Like many people, I’ve spent a lot of my travels going to edges, extremities, ends of the road. I overlooked Leicester because it was so very central – quintessentially in-between. The Fosse Way from Lincoln to Exeter bisects it; Watling Street, from Dover to Wroxeter, passes nearby. The stylish, high spec Jewry Wall museum – which reopened in July after a major redesign – shows how roads and traffic made Roman Leicester (Ratae Corieltauvorum) a wealthy, important hub: sublime mosaics; a gold ring; a bathhouse complex, a wall still standing.

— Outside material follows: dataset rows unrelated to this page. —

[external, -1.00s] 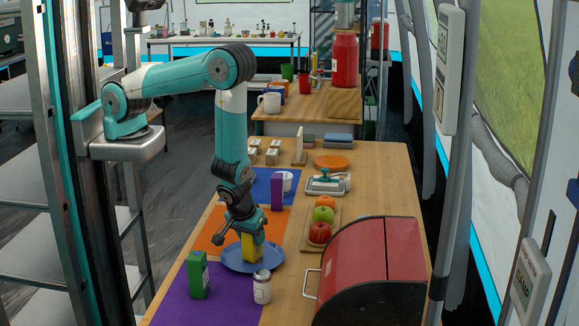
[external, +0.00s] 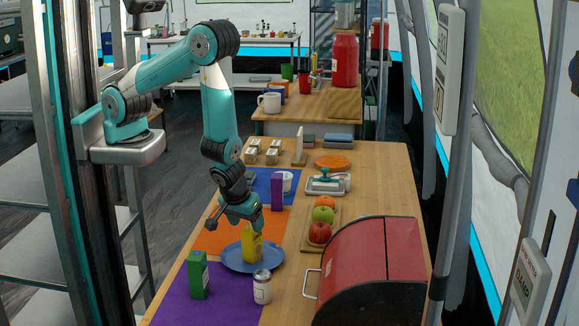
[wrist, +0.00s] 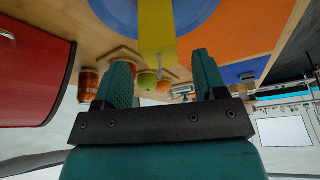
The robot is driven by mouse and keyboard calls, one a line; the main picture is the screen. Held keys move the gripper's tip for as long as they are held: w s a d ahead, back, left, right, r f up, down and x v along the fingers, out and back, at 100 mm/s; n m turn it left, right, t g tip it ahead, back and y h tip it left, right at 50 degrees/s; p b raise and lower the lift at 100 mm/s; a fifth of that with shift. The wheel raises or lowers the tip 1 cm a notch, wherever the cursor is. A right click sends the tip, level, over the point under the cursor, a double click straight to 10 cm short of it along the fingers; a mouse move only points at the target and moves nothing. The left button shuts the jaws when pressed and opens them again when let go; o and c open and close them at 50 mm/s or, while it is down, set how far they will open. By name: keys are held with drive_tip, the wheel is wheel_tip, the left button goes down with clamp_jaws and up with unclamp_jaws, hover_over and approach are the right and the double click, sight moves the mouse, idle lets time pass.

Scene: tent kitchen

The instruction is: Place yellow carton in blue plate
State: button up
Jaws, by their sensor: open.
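The yellow carton (external: 250,246) stands upright in the blue plate (external: 274,263) in the external view. My gripper (external: 243,224) is just above and slightly left of the carton's top, with its fingers apart. In the wrist view the yellow carton (wrist: 157,30) lies beyond the two spread fingertips of my gripper (wrist: 160,75), and nothing is held between them. The blue plate (wrist: 195,12) shows behind the carton there. Whether a finger still touches the carton is hard to tell.
A green carton (external: 198,276) stands left of the plate and a white jar (external: 262,287) in front of it. A purple carton (external: 277,192) stands behind. Fruit on a board (external: 334,212) and a red bread box (external: 372,262) are to the right.

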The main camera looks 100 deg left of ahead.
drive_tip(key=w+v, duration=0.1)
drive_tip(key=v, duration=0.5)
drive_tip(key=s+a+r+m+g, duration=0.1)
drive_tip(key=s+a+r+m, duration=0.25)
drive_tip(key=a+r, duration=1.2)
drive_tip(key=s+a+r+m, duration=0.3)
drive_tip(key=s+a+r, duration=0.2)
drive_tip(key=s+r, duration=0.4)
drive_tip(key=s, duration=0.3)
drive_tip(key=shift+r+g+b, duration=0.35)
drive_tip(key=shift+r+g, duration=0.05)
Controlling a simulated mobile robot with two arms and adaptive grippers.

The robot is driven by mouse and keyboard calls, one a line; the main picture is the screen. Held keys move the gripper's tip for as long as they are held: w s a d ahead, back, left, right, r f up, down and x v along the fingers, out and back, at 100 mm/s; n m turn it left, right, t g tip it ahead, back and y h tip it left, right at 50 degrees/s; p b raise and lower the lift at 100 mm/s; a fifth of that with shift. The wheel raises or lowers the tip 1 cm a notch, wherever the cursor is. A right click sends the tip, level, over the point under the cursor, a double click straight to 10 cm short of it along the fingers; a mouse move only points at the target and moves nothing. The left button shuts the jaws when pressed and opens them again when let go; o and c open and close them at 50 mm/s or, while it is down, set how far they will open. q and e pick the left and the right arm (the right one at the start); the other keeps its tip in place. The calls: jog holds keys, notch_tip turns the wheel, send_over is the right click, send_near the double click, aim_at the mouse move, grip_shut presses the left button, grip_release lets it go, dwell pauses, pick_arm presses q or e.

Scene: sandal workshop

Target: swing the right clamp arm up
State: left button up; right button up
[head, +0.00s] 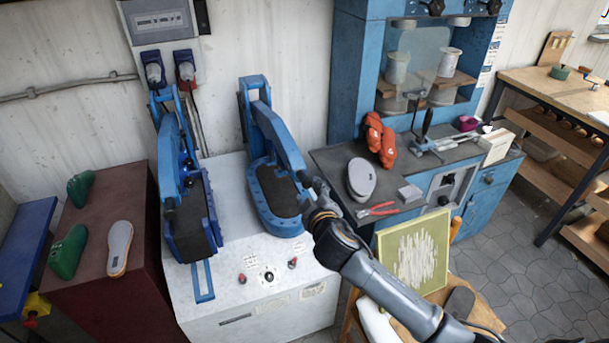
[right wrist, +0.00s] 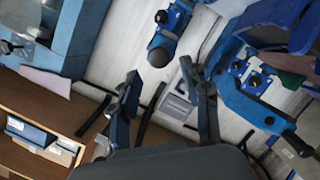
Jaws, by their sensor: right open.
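The right clamp arm (head: 277,133) is blue and slopes down from its upright frame at the back, over the black pad (head: 278,190) of the right press. Its dark front end (head: 304,178) is beside my right gripper (head: 314,189). My right gripper is open, with spread fingers in the right wrist view (right wrist: 165,98) and nothing seen between them. I cannot tell whether it touches the clamp arm. Blue clamp parts with dark ends show beyond the fingers; which arm is which is unclear there. My left gripper is out of view.
The left clamp arm (head: 168,160) stands beside it on the same white cabinet (head: 235,285). Knobs (head: 268,276) are on the cabinet front. A dark bench (head: 335,160) at right holds a grey sole (head: 361,180), red pliers (head: 377,209) and orange shoe forms (head: 380,140).

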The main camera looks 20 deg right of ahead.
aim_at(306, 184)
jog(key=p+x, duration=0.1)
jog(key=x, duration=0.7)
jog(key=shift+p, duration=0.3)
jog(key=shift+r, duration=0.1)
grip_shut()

A cluster of medieval and Tudor structures beside the River Soar, including stone gateways, a church and castle motte indicates a major religious centre. I was the only visitor on a Sunday morning. Near this convenient national crossroads, Richard III was able to gather forces from across the kingdom for the Battle of Bosworth; little good it did him. Leicester’s Richard the Third Visitor Centre delineates the whys and wherefores of the blood-drenched savagery of the Wars of the Roses. The mental shift demanded of you as you segue from the vast, interlocking, bastard-rich Plantagenet family trees and riots of heraldry to the quiet science of archaeology and finally to the cold, austere tomb of the dead hunchback in the cathedral next door is not insignificant. This is a city so loaded with history that every new retail and hotel development unearths new treasure or traces of past peoples, like a stratified tell in the Holy Land.
A pint in the Globe allowed some thinking time and – as the former preferred boozer of stockingers – a natural link to Victorian and Edwardian Leicester, which rippled with entrepreneurial energies. Thomas Cook, Walkers, Wolsey and Currys started here. Garments, hosiery and corsetry made the city more like a Lancashire town than an almost home counties-satellite. Chimneys, mills and, most reassuringly, makers are still in evidence.
The 21st-century city is multipurpose – the centre has diversified from retail into gaming, co-working, education, dining, cocktails, cafés – and famously diverse. The Golden Mile (Belgrave Road) is a thriving, gimmick-free Asian gauntlet for clothes, jewellery, spices, fresh veg and restaurants. The likes of Bobby’s, with its Bollywood-inflected interiors, and Sharmilee won the city the Curry Capital gong in 2024. It was part of the Fosse Way, which is thought-provoking (Ancient Rome was profoundly multicultural, too) and completely unsurprising in layered, vital, restless Leicester.
Things to see and do: Guildhall, Abbey Park, King Power Stadium, Curve Theatre.